▶
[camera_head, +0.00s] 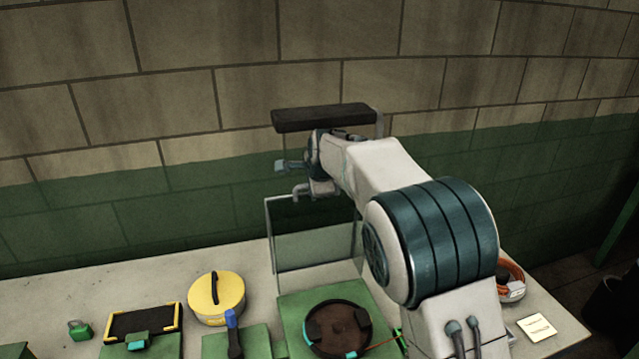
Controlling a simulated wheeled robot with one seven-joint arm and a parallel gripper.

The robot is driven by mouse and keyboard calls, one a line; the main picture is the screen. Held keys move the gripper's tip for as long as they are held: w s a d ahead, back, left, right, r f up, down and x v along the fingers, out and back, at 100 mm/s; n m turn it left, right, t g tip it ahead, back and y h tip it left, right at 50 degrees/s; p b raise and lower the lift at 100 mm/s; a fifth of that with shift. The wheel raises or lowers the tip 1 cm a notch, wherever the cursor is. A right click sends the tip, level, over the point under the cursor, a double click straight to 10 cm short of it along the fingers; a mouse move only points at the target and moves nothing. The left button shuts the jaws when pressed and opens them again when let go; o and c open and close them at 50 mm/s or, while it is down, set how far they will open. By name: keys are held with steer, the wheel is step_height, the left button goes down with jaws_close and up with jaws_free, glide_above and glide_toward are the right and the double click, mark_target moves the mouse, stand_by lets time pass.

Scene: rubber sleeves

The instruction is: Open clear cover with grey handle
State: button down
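The clear cover (318,250) is a see-through panel with thin dark edges. It stands near upright at the back of a green base (292,300) on the table. I cannot pick out its grey handle for sure; the area near its top edge is partly covered by my arm. My gripper (292,180) is above the cover's top left part, at the end of my white and teal arm. It is small and seen from behind and the side, so its opening and any contact with the cover are unclear.
A round dark brown part (340,328) sits on the green base. A yellow round container (216,297), a black tray with yellow corners (143,323) and a green padlock (80,329) are to the left. A dark bar (322,117) is above my gripper. My arm hides the table's right middle.

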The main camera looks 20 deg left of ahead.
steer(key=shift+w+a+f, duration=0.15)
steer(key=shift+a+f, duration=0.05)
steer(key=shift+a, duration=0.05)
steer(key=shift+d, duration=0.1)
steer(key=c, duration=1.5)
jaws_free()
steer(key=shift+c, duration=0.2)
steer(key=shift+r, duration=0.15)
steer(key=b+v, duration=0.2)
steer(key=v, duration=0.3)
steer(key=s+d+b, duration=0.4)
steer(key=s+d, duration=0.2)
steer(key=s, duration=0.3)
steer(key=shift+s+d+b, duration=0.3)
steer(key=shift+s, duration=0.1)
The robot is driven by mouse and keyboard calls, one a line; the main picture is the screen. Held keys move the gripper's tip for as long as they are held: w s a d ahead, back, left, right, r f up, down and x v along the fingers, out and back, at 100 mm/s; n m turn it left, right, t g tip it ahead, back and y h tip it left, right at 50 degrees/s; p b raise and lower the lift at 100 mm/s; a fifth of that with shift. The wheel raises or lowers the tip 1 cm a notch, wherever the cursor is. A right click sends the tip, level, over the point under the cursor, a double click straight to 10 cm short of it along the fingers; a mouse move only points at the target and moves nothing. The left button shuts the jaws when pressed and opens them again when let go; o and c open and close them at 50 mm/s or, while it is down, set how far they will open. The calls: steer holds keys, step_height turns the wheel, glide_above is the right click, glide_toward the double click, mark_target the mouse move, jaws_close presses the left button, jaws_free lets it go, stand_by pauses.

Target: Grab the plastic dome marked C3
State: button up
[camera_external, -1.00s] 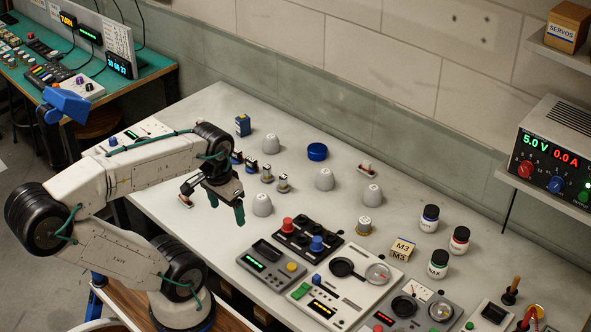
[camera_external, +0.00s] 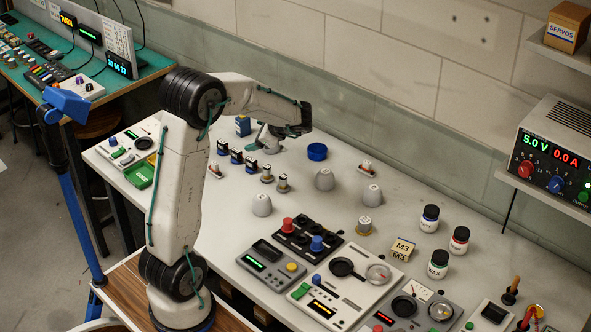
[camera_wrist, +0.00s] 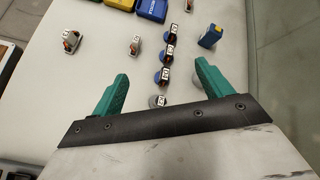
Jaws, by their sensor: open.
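Pale grey domes stand on the bench in the external view: one left of centre (camera_external: 262,204), one nearer the wall (camera_external: 324,179) and one to its right (camera_external: 372,194). Their markings are too small to read, so I cannot tell which is C3. My gripper (camera_external: 262,146) is low over the far left of the bench, where a further pale dome is largely obscured by it. In the wrist view my gripper (camera_wrist: 161,70) has its two teal fingers spread apart, with nothing visibly held.
Control panels (camera_external: 340,285) and small jars (camera_external: 438,263) occupy the near and right bench.

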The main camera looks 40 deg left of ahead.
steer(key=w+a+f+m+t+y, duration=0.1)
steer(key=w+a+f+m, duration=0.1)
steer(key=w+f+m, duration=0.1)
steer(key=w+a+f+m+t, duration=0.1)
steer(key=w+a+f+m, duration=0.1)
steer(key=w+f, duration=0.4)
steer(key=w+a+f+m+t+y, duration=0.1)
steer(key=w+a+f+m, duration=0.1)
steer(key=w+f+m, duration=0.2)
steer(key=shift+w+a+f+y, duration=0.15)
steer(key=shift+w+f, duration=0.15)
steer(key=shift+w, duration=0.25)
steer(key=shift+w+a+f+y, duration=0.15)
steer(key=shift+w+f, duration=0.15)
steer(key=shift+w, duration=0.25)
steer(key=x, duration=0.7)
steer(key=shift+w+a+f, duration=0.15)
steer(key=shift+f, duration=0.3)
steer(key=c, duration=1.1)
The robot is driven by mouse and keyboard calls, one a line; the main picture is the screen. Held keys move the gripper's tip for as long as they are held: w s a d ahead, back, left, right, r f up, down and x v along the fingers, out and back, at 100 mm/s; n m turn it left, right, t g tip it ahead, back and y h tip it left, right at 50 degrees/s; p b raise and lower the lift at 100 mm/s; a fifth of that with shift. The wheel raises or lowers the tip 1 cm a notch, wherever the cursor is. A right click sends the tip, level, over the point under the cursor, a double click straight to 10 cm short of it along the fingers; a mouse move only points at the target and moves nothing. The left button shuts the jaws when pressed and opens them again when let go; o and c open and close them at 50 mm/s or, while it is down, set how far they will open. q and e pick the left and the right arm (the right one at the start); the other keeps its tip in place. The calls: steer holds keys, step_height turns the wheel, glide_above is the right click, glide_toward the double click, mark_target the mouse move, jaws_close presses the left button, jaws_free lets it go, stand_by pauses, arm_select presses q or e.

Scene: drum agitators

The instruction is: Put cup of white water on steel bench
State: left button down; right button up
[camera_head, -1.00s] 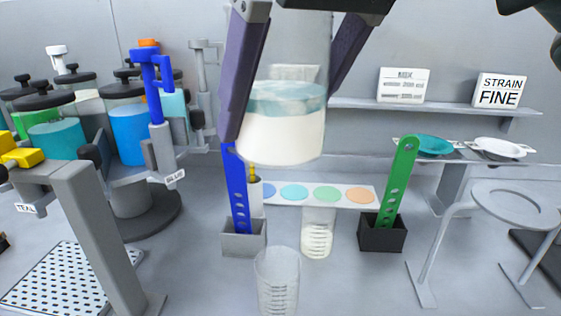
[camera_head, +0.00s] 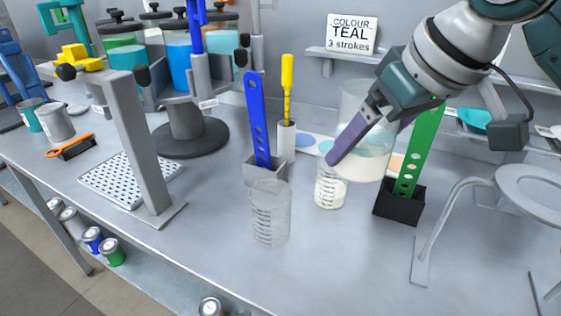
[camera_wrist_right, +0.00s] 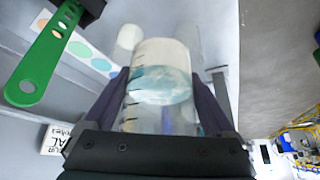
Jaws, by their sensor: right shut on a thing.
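A clear cup of white water (camera_head: 358,167), with a pale teal band above the white, is held in the air over the steel bench (camera_head: 335,258). My right gripper (camera_head: 352,142) is shut on the cup, one purple finger showing along its left side. In the right wrist view, both fingers flank the cup (camera_wrist_right: 162,85). A smaller beaker (camera_head: 329,193) with whitish contents stands on the bench just below and left of the held cup. My left gripper is not in view.
An empty clear beaker (camera_head: 270,218) stands at the front. A blue strip in a grey holder (camera_head: 264,169) and a green strip in a black holder (camera_head: 399,203) stand nearby. A ring stand (camera_head: 428,240) is at right. The front middle of the bench is clear.

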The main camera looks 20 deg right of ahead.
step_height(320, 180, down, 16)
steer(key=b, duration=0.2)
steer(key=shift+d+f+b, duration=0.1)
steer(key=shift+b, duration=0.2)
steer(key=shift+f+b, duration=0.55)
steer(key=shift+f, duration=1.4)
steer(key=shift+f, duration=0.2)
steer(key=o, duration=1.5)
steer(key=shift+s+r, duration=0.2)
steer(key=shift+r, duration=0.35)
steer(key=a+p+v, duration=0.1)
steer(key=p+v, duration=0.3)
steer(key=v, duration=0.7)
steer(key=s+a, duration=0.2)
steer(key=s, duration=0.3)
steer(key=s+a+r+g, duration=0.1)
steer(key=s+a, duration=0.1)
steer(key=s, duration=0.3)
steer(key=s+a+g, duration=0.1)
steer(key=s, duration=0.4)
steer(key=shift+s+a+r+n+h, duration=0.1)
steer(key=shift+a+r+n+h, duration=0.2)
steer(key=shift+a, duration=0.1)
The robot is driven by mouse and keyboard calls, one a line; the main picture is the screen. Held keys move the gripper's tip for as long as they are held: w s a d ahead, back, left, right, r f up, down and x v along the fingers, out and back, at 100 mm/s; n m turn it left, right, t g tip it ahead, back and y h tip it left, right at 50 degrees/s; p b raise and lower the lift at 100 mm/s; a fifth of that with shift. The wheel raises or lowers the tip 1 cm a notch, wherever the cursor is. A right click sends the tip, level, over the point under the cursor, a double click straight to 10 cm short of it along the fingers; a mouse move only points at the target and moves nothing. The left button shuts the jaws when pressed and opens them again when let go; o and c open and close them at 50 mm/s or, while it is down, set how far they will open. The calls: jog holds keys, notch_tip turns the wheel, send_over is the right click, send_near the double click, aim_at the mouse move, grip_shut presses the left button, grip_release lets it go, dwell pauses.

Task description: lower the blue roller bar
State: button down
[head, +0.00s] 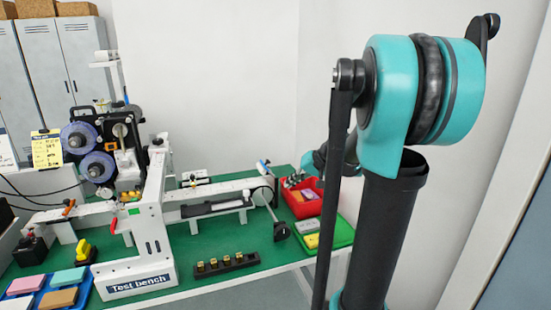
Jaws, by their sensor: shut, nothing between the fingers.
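A white and grey machine marked "Test bench" (152,250) stands on a green table. Two blue-violet reels (79,138) sit one above the other on its upper left. A short blue-tipped handle (263,165) sticks up at the right end of the machine's long arm. I cannot tell for sure which part is the blue roller bar or how high it sits. My arm fills the right side of the head view, and its teal and black links cover part of the bench's right end.
A black crank knob (280,232) hangs near the table's right side. A red bin (303,201) and a green tray (338,234) stand there too. A black strip with brass pieces (226,265) lies in front. A blue tray (80,300) is front left. Grey lockers (40,75) stand behind.

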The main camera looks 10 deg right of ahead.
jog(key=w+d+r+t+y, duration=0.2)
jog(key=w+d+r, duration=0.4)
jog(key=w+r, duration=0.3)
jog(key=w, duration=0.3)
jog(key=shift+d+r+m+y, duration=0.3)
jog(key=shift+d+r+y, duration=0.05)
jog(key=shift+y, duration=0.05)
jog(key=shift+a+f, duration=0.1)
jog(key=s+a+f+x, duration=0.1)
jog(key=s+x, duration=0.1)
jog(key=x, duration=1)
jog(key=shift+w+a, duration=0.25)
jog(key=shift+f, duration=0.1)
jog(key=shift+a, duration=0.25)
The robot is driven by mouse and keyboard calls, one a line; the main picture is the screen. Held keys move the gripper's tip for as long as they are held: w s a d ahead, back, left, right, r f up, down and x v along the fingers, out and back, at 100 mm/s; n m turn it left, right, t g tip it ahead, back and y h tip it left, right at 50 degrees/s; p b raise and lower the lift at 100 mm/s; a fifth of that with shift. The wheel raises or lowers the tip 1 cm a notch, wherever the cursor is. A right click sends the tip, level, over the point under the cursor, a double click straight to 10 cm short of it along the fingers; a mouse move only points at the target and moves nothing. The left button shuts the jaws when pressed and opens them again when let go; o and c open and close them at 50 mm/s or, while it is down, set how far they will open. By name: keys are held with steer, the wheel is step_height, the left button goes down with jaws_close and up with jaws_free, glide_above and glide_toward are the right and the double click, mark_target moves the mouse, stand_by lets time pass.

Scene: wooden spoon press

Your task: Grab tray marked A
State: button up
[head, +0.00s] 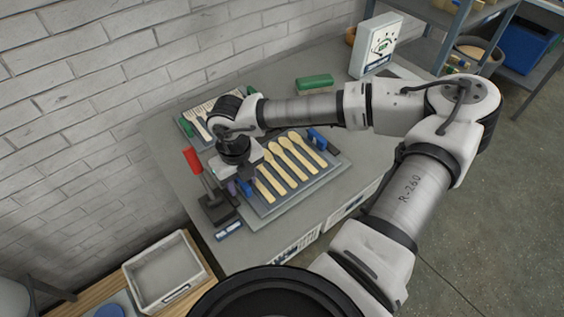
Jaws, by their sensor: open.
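A grey tray (298,189) with blue handles holds a row of several pale wooden spoons on the bench. Its right handle (317,139) is in clear view, and its left handle (244,188) shows partly below my gripper. A second tray with green handles (187,127) holds wooden utensils farther back and is partly hidden by my arm. I cannot read a letter A on either tray. My gripper (236,184) is open and points down at the left end of the blue-handled tray, close to its left handle. Whether it touches the handle I cannot tell.
A red-handled lever on a dark base (193,161) stands just left of my gripper. A green block (314,82) and a dial gauge box (377,47) stand at the back of the bench. An empty light-grey bin (167,271) sits at the lower left. A brick wall runs behind.

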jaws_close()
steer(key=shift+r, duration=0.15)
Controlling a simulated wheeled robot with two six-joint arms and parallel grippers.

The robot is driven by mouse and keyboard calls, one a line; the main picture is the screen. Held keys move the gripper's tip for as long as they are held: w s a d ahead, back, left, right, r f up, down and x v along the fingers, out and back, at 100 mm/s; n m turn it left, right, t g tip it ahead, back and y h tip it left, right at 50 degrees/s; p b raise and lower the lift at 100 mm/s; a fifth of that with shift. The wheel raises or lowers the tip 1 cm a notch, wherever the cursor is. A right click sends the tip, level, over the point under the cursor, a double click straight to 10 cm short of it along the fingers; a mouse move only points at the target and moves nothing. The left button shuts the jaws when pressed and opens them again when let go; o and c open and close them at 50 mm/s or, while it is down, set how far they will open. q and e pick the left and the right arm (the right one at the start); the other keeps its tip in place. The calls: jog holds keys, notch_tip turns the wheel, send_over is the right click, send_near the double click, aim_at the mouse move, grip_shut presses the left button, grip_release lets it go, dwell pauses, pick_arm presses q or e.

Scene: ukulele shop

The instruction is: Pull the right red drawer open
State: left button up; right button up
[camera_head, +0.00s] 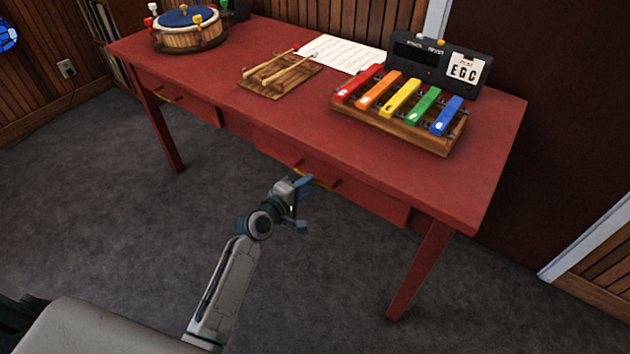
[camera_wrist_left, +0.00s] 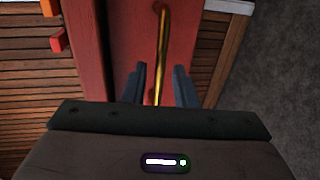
◀
STATED PROBLEM = Copy the records above from the first line through the line containing "The instruction is: Open", both included, and leave out any pictures.

RIGHT ANSWER =
[camera_head, +0.00s] 
Controlling a simulated wheeled robot with one seven-joint arm and a parallel gripper.

The robot is driven by mouse and keyboard calls, one a line; the main picture is the screen. Held keys move the gripper's tip for as long as they are held: w s a d ahead, back, left, right, r f up, down and x v along the fingers, out and back, at 100 mm/s; n m turn it left, right, t g tip it ahead, back and y h tip it left, right at 50 degrees/s; p b raise and lower the lift at 100 mm/s; a fifth of that with shift. The wheel raises or lowers the tip 1 cm a notch, wherever the cursor is. A right click sends the tip, level, over the point under the cursor, a double click straight to 10 cm short of it along the fingers; a mouse move only points at the target and moves nothing. The left button shuts the jaws when pressed and opens them again when let go; o and c open and close them at 50 mm/s or, while it is down, set how far they will open. By name: keys are held with steer, the wheel is step_height, the left button goes down with jaws_close and up with jaws_free, glide_above and glide_toward are the right and the double click, mark_target moves the mouse, stand_by lets time pass.

Scene: rubber sleeves

The instruction is: Open clear cover with grey handle

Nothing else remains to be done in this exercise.